Des initiatives telles que les Centres d’Excellence d’Afrique (Africa Centers of Excellence), le Partenariat pour les Compétences en Sciences Appliquées, Ingénierie et Technologie (Partnership for Skills in Applied Sciences, Engineering & Technology), l’Université panafricaine, l’harmonisation de l’assurance qualité et de l’habilitation dans l’enseignement supérieur africain (Harmonization of African Higher Education Quality Assurance and Accreditation) font partie des différents efforts entrepris pour améliorer l’enseignement supérieur africain, qui doivent être soutenus, notamment mais pas seulement, par des moyens financiers.
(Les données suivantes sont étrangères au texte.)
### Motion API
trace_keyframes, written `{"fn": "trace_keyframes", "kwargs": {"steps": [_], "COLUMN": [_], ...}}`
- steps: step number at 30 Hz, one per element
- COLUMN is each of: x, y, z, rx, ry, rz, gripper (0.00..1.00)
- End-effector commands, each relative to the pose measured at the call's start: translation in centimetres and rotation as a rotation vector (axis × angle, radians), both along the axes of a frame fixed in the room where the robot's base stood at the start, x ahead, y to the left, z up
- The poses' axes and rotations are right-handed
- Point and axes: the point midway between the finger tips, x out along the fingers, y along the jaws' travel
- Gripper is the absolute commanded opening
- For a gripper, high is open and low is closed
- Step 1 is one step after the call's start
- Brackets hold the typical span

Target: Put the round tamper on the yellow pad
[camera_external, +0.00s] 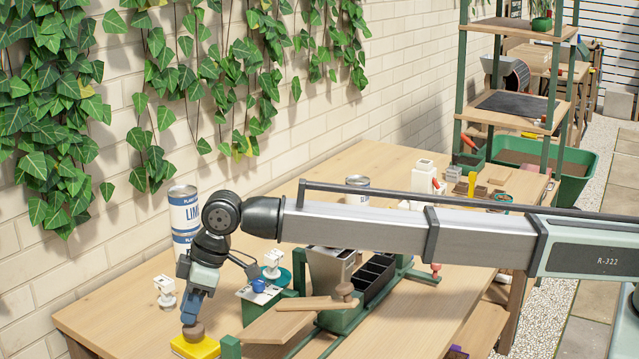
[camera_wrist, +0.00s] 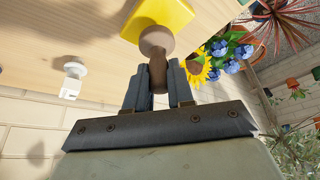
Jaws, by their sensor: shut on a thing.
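The round tamper is brown, with a wide round head and a narrower handle, and shows in the external view (camera_external: 193,331) and the wrist view (camera_wrist: 156,42). My gripper (camera_external: 191,314) is shut on its handle, one finger on each side in the wrist view (camera_wrist: 157,84). The yellow pad (camera_external: 196,348) is at the lower left of the table in the external view, directly below the tamper. In the wrist view the pad (camera_wrist: 165,12) is partly hidden behind the tamper head. The head is at or very near the pad's top; I cannot tell if they touch.
A white fitting (camera_external: 165,290) stands on the table left of my gripper, with stacked cans (camera_external: 184,215) behind. A green frame (camera_external: 230,347) with a wooden board (camera_external: 275,325) is close on the right. Bare table (camera_external: 110,310) lies to the left.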

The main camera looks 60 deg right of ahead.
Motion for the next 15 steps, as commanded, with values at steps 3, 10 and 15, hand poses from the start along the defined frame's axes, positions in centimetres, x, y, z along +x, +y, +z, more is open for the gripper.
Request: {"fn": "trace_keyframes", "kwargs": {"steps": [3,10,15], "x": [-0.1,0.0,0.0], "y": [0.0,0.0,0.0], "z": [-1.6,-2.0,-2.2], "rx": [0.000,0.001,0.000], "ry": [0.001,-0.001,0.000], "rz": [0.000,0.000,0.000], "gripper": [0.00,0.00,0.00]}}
La promotion de la collaboration entre l’industrie et les institutions universitaires
Un renforcement de la collaboration et des partenariats entre l’industrie et les institutions universitaires d’enseignement supérieur en Afrique sont nécessaires pour relever les multiples défis auxquels est confronté l’enseignement supérieur.
Les investissements dans ce secteur doivent veiller à ce que le cadre de gouvernance favorise l’excellence, une autonomie financière raisonnable et une amélioration de la responsabilisation de l’institution et de l’organe directeur.
Les institutions doivent promouvoir la décentralisation intérieure de l’administration des ressources et le recours à des systèmes de gestion et d’information, à la transparence administrative, à l’utilisation des ressources et à la communication des résultats.